▶ The problem:
Copy out each line below that has the word "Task" in it.

▶ Record extracts:
☆ ☆ ☆

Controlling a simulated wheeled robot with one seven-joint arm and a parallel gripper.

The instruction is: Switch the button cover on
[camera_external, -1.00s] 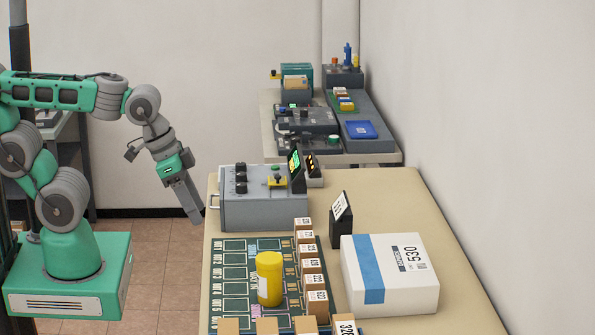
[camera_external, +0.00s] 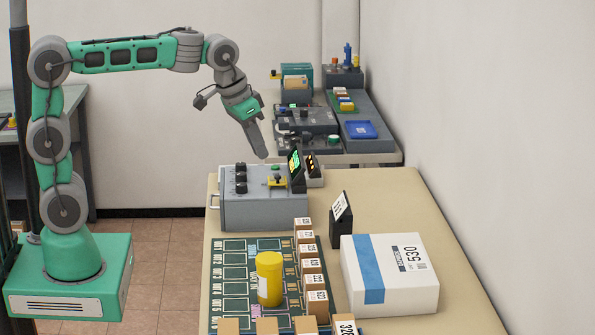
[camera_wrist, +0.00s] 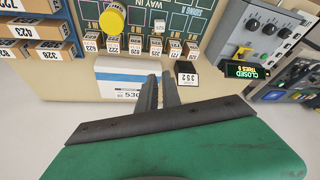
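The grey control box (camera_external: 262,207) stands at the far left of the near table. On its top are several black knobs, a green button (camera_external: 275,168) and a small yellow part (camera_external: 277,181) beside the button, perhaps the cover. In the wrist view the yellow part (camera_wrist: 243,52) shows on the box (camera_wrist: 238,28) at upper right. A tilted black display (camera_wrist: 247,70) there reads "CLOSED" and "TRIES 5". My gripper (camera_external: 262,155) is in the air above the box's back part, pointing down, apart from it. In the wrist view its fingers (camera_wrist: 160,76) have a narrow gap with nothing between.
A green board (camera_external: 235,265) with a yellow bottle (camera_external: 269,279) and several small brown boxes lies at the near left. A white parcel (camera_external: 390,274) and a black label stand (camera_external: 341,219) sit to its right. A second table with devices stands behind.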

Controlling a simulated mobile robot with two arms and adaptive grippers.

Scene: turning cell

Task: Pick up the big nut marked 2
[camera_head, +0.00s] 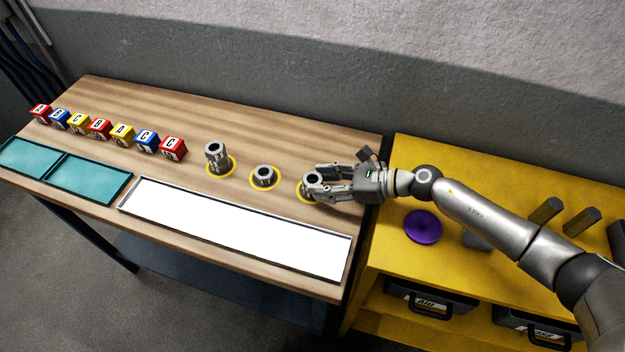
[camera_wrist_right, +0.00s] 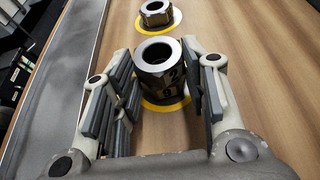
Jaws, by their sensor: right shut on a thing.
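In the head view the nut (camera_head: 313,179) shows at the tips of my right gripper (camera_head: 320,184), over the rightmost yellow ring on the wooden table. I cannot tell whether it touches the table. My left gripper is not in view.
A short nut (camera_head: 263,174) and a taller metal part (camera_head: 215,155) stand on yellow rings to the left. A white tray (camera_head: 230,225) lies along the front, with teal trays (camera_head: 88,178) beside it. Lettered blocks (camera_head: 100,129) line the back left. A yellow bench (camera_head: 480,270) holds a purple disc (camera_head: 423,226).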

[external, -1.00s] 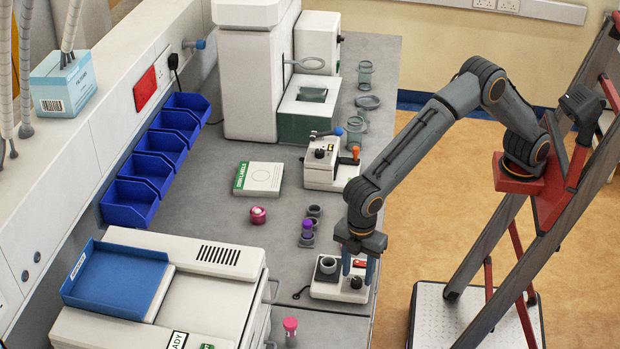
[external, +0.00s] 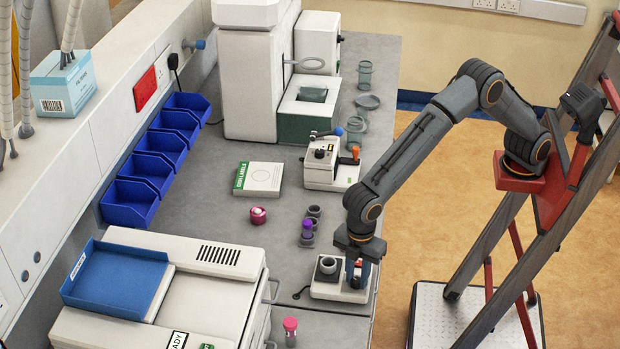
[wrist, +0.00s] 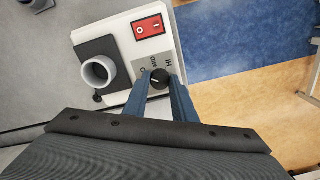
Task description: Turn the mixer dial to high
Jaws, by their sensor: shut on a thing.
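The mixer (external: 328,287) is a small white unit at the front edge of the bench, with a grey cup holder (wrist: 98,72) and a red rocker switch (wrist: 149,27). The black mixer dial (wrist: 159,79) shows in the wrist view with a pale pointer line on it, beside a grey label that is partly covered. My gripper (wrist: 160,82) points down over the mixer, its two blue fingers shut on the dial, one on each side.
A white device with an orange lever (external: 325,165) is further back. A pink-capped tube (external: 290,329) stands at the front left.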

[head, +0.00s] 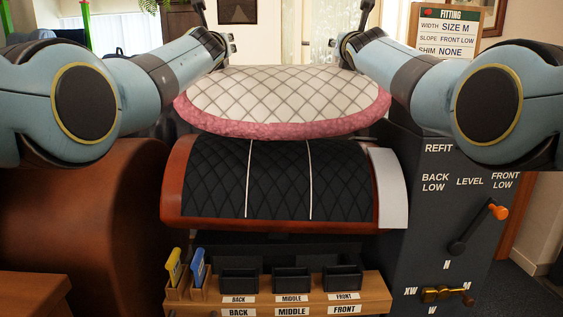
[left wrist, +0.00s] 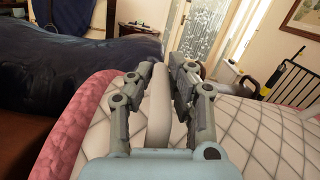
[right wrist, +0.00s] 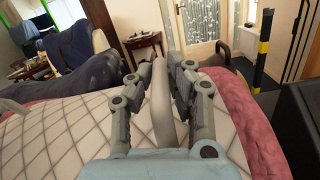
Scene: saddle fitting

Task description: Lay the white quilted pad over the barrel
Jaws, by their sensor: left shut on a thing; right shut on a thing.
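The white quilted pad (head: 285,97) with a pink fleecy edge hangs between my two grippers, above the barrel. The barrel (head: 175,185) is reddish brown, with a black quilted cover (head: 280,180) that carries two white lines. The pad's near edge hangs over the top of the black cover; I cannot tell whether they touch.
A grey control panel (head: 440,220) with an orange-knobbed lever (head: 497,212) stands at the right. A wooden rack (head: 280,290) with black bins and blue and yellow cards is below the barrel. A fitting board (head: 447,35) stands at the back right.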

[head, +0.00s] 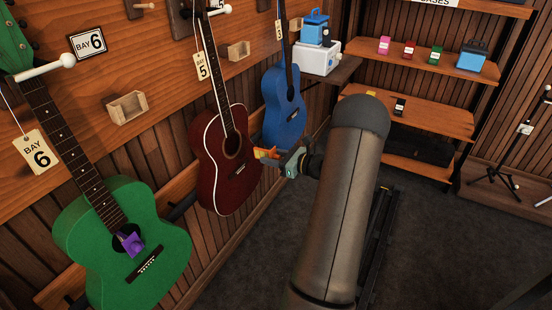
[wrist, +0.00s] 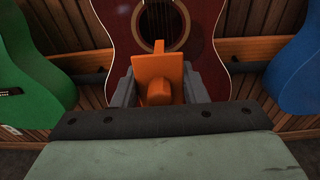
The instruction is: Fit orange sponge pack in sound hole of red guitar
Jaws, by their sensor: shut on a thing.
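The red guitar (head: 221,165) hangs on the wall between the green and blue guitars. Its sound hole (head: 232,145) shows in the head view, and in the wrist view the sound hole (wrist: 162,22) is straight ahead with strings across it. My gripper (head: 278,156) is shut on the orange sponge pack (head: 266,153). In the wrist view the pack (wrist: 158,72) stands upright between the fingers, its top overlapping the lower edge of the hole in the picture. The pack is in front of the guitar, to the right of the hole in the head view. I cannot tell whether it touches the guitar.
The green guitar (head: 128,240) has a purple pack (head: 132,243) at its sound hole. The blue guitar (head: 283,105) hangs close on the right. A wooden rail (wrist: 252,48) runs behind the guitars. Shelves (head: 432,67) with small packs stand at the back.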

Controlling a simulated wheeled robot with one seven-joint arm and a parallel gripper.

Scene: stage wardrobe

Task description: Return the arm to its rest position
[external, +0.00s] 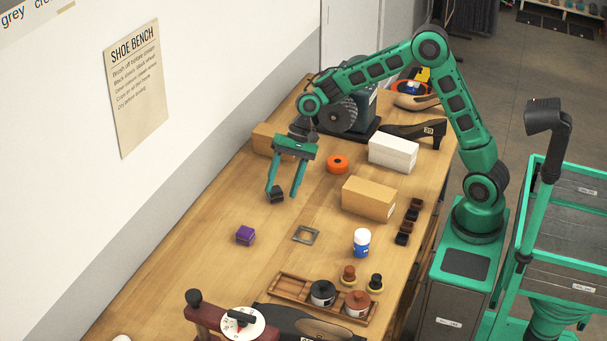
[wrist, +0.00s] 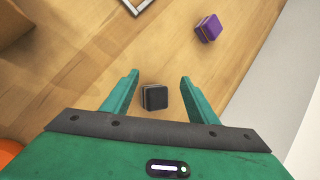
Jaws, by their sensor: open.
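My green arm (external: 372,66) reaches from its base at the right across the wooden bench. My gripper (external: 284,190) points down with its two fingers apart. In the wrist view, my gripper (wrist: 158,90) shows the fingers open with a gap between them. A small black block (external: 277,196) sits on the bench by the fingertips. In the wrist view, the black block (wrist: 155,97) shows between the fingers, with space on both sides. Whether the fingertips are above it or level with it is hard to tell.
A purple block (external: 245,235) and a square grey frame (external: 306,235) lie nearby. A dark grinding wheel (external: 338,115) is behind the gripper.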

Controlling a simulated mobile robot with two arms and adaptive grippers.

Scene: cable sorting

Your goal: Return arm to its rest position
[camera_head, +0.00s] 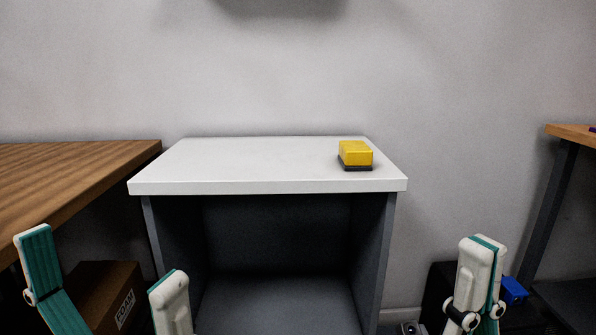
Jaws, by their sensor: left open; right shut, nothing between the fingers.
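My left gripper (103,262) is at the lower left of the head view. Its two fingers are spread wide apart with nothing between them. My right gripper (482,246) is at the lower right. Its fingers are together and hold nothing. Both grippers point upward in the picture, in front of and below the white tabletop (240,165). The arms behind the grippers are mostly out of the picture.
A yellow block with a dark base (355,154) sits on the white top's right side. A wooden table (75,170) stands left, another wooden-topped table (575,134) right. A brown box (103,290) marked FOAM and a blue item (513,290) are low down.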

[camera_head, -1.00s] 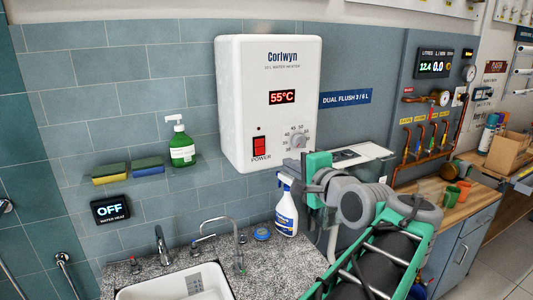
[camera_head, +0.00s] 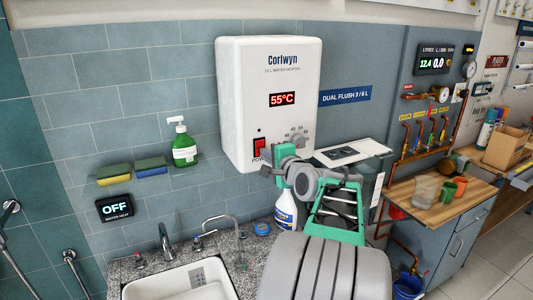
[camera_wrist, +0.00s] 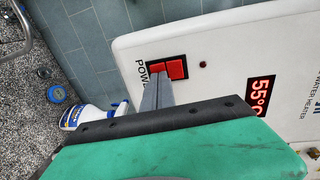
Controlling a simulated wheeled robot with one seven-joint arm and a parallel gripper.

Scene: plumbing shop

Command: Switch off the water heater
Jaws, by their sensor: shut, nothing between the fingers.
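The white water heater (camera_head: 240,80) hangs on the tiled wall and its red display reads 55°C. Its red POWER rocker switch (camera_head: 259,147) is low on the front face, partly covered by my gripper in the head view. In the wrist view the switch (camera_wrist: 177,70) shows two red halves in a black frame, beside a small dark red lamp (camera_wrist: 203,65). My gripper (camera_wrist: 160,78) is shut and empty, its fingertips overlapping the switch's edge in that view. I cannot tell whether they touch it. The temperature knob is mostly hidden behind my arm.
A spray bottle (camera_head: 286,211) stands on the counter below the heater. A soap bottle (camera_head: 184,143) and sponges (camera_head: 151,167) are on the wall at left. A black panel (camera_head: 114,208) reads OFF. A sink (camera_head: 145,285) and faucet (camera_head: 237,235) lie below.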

☆ ☆ ☆

▶ Solution to the exercise:
Task: Pick up the big nut marked 2
Task description: Turn the mixer dial to high
Task description: Lay the white quilted pad over the barrel
Task description: Return the arm to its rest position

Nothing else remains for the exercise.